**Information shown**
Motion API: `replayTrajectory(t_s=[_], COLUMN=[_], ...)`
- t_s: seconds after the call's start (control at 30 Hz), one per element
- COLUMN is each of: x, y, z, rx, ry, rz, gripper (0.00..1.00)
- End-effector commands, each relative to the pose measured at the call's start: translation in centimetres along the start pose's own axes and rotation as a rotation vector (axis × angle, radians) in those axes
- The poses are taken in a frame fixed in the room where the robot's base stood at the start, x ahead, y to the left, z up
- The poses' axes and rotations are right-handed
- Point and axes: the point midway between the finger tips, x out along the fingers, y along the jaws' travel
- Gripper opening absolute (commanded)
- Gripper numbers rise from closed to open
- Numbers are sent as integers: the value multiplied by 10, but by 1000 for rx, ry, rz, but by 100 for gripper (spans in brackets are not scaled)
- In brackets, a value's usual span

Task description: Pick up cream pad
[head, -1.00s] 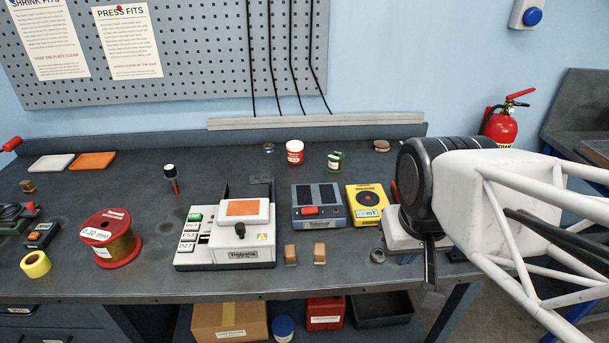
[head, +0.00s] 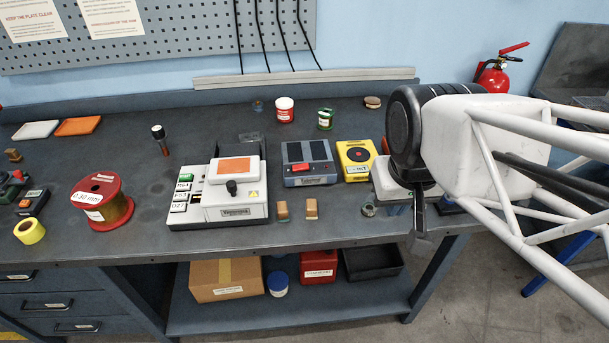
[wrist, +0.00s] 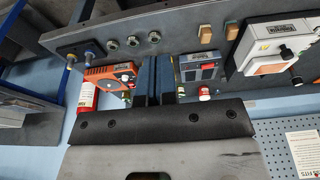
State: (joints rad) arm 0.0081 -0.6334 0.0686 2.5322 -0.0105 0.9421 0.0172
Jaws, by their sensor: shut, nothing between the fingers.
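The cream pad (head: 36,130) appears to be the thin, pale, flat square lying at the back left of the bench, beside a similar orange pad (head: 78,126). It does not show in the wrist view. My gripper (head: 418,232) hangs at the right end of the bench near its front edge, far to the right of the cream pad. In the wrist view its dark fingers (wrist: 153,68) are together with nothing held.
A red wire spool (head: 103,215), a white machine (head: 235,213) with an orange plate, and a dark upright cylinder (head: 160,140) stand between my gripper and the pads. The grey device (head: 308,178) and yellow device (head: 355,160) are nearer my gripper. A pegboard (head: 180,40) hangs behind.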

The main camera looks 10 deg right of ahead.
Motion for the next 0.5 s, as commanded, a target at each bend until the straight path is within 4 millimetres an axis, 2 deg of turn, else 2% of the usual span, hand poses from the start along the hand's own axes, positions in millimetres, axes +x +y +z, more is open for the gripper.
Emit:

**What you will do**
Gather each line in the data that holds the string "brackets".

**Response to the exercise**
- Numbers are sent as integers: the value multiplied by 10, but by 1000 for rx, ry, rz, but by 100 for gripper (spans in brackets are not scaled)
- In brackets, a value's usual span

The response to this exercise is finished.